El Prestige llevaba una carga de 76.973 toneladas de fuelóleo Mazut M 100 o Bunker oil C. De la peor escoria, en el mundo del petróleo.
A su manera, ante el Prestige hubo una revolución positiva. Si la gente se hubiera quedado en casa, rumiando en silencio, mirando hacia otro lado, habría sido una insoportable suspensión de las conciencias. El Nunca Máis fue una protesta, pero también un esconjuro curativo contra el mal de aire y un despertar solidario. Fue un movimiento cívico, intergeneracional, y transversal, en el que la gente no preguntaba por el carné o el voto. Al joven Marx le dijo un colega que solamente con el sentimiento de vergüenza no se hacía una revolución, y él respondió: “¡La vergüenza es ya una revolución!”. El poder, en las mismas manos en el Estado y en la Xunta, y con mayorías absolutas, reaccionó con el despecho de una facción autoritaria.
En el caso del Toconao, la Fiscalía ha abierto una investigación sobre las causas y efectos de la contaminación. En el caso Prestige, la Fiscalía General del Estado, a instancias del Gobierno Aznar, abrió diligencias para investigar a las personas que encabezaban el Nunca Máis y con una intención claramente intimidatoria. Parecía que el problema era el pueblo indócil, la sociedad abierta, no el chapapote. Si hay un incendio tienes que llamar a los bomberos, pero qué pasa si los bomberos no acuden. Es más. ¿Qué pasa si la autoridad niega que exista el incendio? En España, con la catástrofe del Prestige, vivimos la anticipación del negacionismo, en este caso, medioambiental. En ningún momento se quiso utilizar el término “marea negra”, se prohibió incluso esa expresión en los medios públicos u organismos de investigación. Pero la realidad desbordó las compuertas. La verdad tiene su estrategia, y una forma de detectarla era leer o escuchar por el envés lo que el poder decía, con ese descaro propio de los “nacidos para mandar”. Para minimizar la catástrofe, y cuando la costa era ya un infierno, el delegado del Gobierno improvisó un genial aforismo: “Hay una cifra clara y es que la cantidad que se ha vertido no se sabe”. Se anticipó en negacionismo, como también los “hechos alternativos” o fake news. Los memorables “hilillos de plastilina” de Mariano Rajoy o “el esplendor en las playas” de Federico Trillo. Hoy podríamos reírnos con una antología del humor Prestige, en la línea del “humor tumefacto” del Movimiento Pánico. Incluso hay continuadores que prometen, como el consejero del Mar, Alfonso Villares, y su ya célebre aforismo escatológico. No hay problema en comer accidentalmente algún plástico alojado en las entrañas de los peces, porque “entran por donde entran y salen por donde salen”.

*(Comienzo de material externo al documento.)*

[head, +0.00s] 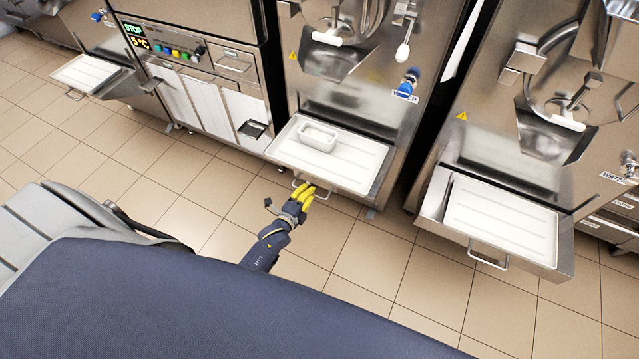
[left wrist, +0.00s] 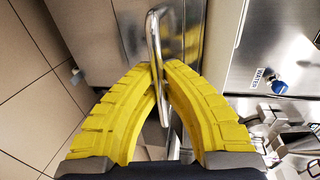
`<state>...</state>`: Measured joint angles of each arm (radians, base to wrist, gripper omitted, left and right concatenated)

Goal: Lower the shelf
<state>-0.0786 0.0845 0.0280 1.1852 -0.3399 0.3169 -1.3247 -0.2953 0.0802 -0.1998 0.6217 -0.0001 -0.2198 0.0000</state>
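The shelf (head: 352,169) of the middle freezer is a pale ribbed tray in a steel frame, standing out level from the machine's front. A small white tub (head: 317,136) sits on its left part. A thin steel handle (head: 298,180) is at the shelf's front edge; it also shows in the left wrist view (left wrist: 154,35). My left gripper (head: 307,193) has yellow fingers and is at this handle. In the left wrist view its fingertips (left wrist: 160,68) close together with the handle bar between them. My right gripper is not in view.
Similar freezers stand on both sides, with an empty shelf at the right (head: 502,219) and another at the far left (head: 88,73). A blue water knob (head: 406,87) is on the middle freezer. Tiled floor (head: 360,270) is clear in front of the machines.

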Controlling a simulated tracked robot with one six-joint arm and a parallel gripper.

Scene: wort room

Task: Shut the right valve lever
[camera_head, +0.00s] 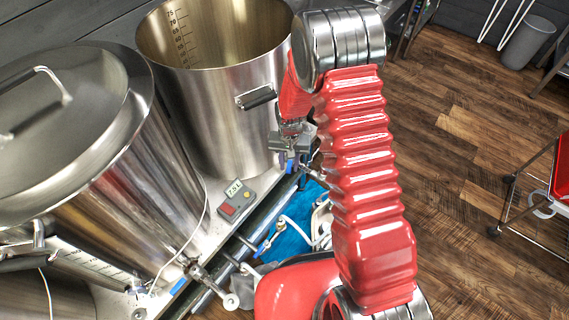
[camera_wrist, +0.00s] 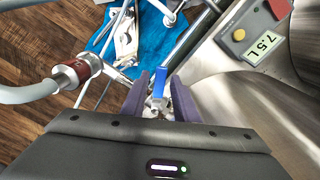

A veces no salen, los plásticos. La mirada está ahora centrada en los pellets. Pero los océanos son ya, en gran parte, estercoleros de todo tipo de plástico. Hablo con Alfredo López, 60 años, biólogo de la Coordinadora para el Estudio de los Mamíferos Marinos. Toda una vida en primera línea de riesgo. Hay historias terribles, como el zifio varado hace unos meses en la costa coruñesa. Tenía en sus entrañas siete kilos de plásticos y cabos de nylon. Ahora mismo cuidan a cinco tortugas que han rescatado con vida. Durante los cinco primeros días, sus excrementos son plástico. Entran por donde entran, y salen por donde salen. Las lágrimas.